__What this task involves__
Repeat the listing in full, preserving every character.

__Robot trajectory data__

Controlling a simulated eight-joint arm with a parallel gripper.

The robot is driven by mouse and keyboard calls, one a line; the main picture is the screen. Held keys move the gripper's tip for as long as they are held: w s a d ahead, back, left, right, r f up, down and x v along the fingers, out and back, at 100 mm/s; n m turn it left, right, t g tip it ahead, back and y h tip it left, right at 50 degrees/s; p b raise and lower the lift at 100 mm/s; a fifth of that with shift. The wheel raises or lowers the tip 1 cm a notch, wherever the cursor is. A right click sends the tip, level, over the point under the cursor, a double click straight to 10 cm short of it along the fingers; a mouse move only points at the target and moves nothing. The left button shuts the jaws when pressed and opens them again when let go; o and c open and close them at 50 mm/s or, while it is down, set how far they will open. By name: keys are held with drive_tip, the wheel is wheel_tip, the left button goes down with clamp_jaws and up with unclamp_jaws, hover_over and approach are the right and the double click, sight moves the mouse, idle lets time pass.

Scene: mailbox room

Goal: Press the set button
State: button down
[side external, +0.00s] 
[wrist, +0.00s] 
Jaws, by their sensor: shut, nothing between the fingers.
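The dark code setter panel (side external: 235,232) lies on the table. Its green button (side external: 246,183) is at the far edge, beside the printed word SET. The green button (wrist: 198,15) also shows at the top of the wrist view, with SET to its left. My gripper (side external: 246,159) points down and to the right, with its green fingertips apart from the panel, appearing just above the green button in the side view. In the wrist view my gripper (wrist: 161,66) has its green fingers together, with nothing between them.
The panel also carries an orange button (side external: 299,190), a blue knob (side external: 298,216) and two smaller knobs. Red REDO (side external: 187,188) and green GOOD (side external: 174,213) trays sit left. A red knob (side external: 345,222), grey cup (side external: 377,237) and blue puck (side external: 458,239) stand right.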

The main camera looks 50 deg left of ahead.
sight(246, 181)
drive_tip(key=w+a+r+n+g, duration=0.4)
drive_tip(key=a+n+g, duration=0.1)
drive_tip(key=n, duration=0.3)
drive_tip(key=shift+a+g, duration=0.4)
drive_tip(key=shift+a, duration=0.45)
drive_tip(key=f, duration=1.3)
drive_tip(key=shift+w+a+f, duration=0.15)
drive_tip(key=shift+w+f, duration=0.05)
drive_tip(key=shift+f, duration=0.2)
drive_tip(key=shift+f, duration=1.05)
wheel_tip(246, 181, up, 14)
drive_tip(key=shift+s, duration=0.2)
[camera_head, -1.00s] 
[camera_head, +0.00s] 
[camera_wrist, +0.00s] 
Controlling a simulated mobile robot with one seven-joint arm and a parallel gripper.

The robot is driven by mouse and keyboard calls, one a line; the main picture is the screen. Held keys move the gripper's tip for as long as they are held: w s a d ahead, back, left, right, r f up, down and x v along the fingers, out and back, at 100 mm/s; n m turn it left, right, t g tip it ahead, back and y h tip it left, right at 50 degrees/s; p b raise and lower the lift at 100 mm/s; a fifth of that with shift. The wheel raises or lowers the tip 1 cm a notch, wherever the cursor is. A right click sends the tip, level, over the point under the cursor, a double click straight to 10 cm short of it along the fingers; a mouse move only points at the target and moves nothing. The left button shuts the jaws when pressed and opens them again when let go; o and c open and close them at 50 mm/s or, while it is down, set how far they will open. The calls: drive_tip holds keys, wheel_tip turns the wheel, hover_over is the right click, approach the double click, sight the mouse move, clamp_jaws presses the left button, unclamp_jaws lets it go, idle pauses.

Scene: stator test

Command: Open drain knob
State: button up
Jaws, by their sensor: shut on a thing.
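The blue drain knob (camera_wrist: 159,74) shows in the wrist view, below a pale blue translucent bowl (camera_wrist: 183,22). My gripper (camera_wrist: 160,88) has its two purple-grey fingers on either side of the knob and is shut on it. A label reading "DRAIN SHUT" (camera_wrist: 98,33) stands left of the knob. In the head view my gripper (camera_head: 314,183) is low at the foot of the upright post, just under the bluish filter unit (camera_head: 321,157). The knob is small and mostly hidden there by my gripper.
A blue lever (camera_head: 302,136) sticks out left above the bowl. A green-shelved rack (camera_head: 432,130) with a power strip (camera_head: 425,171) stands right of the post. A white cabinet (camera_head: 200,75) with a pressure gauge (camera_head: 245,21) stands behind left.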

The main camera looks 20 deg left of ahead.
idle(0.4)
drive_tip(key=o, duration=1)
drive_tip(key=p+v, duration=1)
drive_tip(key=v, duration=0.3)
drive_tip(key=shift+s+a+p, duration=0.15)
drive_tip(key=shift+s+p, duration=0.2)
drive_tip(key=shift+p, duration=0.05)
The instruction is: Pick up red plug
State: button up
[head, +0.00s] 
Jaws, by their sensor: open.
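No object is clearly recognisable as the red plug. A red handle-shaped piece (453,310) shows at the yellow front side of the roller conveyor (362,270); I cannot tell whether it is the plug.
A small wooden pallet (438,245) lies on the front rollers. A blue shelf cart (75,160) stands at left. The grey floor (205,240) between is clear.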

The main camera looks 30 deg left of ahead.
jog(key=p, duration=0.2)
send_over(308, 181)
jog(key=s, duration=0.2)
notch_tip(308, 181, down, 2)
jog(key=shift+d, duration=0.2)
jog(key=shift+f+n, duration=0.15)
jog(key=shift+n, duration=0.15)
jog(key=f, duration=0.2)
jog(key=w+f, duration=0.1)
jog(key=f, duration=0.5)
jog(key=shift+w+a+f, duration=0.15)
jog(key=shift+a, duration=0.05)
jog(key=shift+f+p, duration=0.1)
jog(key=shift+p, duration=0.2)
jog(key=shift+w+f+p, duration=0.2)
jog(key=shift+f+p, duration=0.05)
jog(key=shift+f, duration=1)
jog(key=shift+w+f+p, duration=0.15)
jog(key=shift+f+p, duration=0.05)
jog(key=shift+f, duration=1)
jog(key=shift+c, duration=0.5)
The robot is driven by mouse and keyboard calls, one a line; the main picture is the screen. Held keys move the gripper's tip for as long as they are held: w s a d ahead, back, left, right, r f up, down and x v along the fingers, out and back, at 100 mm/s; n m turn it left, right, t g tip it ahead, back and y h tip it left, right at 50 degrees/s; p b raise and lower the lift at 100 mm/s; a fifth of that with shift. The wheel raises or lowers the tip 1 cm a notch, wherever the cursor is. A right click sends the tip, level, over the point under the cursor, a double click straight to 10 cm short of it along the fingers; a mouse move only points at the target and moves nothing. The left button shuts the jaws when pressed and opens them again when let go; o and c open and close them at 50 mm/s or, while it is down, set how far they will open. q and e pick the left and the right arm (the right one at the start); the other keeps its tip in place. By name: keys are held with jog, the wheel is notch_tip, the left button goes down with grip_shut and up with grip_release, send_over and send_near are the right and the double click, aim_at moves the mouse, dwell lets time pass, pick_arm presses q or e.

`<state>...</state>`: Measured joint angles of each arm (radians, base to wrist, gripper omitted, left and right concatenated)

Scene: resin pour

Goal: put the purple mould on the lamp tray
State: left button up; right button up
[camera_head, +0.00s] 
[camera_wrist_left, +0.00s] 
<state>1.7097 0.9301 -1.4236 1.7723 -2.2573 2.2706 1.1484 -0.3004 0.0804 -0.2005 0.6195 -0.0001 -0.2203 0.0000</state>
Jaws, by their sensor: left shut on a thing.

__Solution to this exercise__
Controlling a simulated eight-joint arm with a parallel gripper.

The robot is driven by mouse and keyboard calls, one a line; the main picture is the screen. Held keys move the gripper's tip for as long as they are held: w s a d ahead, back, left, right, r f up, down and x v along the fingers, out and back, at 100 mm/s; n m turn it left, right, t g tip it ahead, back and y h tip it left, right at 50 degrees/s; p b raise and lower the lift at 100 mm/s; a fifth of that with shift. The wheel raises or lowers the tip 1 cm a notch, wherever the cursor is. A right click sends the tip, level, over the point under the cursor, a double click straight to 10 cm short of it along the fingers; a mouse move only points at the target and moves nothing. The left button shuts the jaws when pressed and opens them again when let go; o and c open and close them at 50 mm/s or, while it is down, set how far they will open. By name: keys are held with drive_tip, the wheel is wheel_tip, the left button goes down with clamp_jaws and up with unclamp_jaws, hover_over and approach are the right and the double click, sight moves the mouse, idle lets time pass.

Scene: mailbox room

Goal: Press the set button
State: button down
[side external, +0.00s] 
[wrist, +0.00s] 
Jaws, by their sensor: shut, nothing between the fingers.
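The dark code setter panel (side external: 235,232) lies on the table. Its green button (side external: 246,183) is at the far edge, beside the printed word SET. The green button (wrist: 198,15) also shows at the top of the wrist view, with SET to its left. My gripper (side external: 246,159) points down and to the right, with its green fingertips apart from the panel, appearing just above the green button in the side view. In the wrist view my gripper (wrist: 161,66) has its green fingers together, with nothing between them.
The panel also carries an orange button (side external: 299,190), a blue knob (side external: 298,216) and two smaller knobs. Red REDO (side external: 187,188) and green GOOD (side external: 174,213) trays sit left. A red knob (side external: 345,222), grey cup (side external: 377,237) and blue puck (side external: 458,239) stand right.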

The main camera looks 50 deg left of ahead.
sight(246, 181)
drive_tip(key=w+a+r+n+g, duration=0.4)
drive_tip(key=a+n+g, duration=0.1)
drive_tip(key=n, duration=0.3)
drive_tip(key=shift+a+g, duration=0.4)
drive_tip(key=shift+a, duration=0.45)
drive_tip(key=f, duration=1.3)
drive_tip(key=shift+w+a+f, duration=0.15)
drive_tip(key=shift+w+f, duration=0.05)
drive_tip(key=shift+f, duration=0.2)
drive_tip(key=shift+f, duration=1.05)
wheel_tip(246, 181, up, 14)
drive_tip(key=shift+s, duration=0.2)
[camera_head, -1.00s] 
[camera_head, +0.00s] 
[camera_wrist, +0.00s] 
Controlling a simulated mobile robot with one seven-joint arm and a parallel gripper.

The robot is driven by mouse and keyboard calls, one a line; the main picture is the screen. Held keys move the gripper's tip for as long as they are held: w s a d ahead, back, left, right, r f up, down and x v along the fingers, out and back, at 100 mm/s; n m turn it left, right, t g tip it ahead, back and y h tip it left, right at 50 degrees/s; p b raise and lower the lift at 100 mm/s; a fifth of that with shift. The wheel raises or lowers the tip 1 cm a notch, wherever the cursor is. A right click sends the tip, level, over the point under the cursor, a double click straight to 10 cm short of it along the fingers; a mouse move only points at the target and moves nothing. The left button shuts the jaws when pressed and opens them again when let go; o and c open and close them at 50 mm/s or, while it is down, set how far they will open. The calls: drive_tip holds keys, wheel_tip turns the wheel, hover_over is the right click, approach the double click, sight the mouse move, clamp_jaws presses the left button, unclamp_jaws lets it go, idle pauses.

Scene: stator test

Command: Open drain knob
State: button up
Jaws, by their sensor: shut on a thing.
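The blue drain knob (camera_wrist: 159,74) shows in the wrist view, below a pale blue translucent bowl (camera_wrist: 183,22). My gripper (camera_wrist: 160,88) has its two purple-grey fingers on either side of the knob and is shut on it. A label reading "DRAIN SHUT" (camera_wrist: 98,33) stands left of the knob. In the head view my gripper (camera_head: 314,183) is low at the foot of the upright post, just under the bluish filter unit (camera_head: 321,157). The knob is small and mostly hidden there by my gripper.
A blue lever (camera_head: 302,136) sticks out left above the bowl. A green-shelved rack (camera_head: 432,130) with a power strip (camera_head: 425,171) stands right of the post. A white cabinet (camera_head: 200,75) with a pressure gauge (camera_head: 245,21) stands behind left.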

The main camera looks 20 deg left of ahead.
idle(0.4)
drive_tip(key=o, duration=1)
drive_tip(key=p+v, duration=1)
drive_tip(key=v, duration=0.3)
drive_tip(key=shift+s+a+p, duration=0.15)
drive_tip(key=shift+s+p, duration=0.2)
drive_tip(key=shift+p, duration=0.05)
The instruction is: Pick up red plug
State: button up
[head, +0.00s] 
Jaws, by their sensor: open.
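No object is clearly recognisable as the red plug. A red handle-shaped piece (453,310) shows at the yellow front side of the roller conveyor (362,270); I cannot tell whether it is the plug.
A small wooden pallet (438,245) lies on the front rollers. A blue shelf cart (75,160) stands at left. The grey floor (205,240) between is clear.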

The main camera looks 30 deg left of ahead.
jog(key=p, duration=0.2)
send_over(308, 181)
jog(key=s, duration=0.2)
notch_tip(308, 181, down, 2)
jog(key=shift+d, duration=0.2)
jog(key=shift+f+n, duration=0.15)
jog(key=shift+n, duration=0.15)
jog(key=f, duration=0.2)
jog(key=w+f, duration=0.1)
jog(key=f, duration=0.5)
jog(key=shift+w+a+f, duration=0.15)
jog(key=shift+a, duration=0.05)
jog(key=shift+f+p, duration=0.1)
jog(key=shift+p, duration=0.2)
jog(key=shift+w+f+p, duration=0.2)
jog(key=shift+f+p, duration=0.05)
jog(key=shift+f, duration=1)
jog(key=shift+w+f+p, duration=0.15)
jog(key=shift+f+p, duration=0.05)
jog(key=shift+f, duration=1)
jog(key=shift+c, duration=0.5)
The robot is driven by mouse and keyboard calls, one a line; the main picture is the screen. Held keys move the gripper's tip for as long as they are held: w s a d ahead, back, left, right, r f up, down and x v along the fingers, out and back, at 100 mm/s; n m turn it left, right, t g tip it ahead, back and y h tip it left, right at 50 degrees/s; p b raise and lower the lift at 100 mm/s; a fifth of that with shift. The wheel raises or lowers the tip 1 cm a notch, wherever the cursor is. A right click sends the tip, level, over the point under the cursor, a double click straight to 10 cm short of it along the fingers; a mouse move only points at the target and moves nothing. The left button shuts the jaws when pressed and opens them again when let go; o and c open and close them at 50 mm/s or, while it is down, set how far they will open. q and e pick the left and the right arm (the right one at the start); the other keeps its tip in place. By name: keys are held with jog, the wheel is notch_tip, the left button goes down with grip_shut and up with grip_release, send_over and send_near are the right and the double click, aim_at moves the mouse, dwell lets time pass, pick_arm presses q or e.

`<state>...</state>`: Measured joint angles of each arm (radians, base to wrist, gripper omitted, left and right concatenated)

Scene: resin pour

Goal: put the purple mould on the lamp tray
State: left button up; right button up
[camera_head, +0.00s] 
[camera_wrist_left, +0.00s] 
<state>1.7097 0.9301 -1.4236 1.7723 -2.2573 2.2706 1.1484 -0.3004 0.0804 -0.2005 0.6195 -0.0001 -0.2203 0.0000</state>
Jaws, by their sensor: left shut on a thing.

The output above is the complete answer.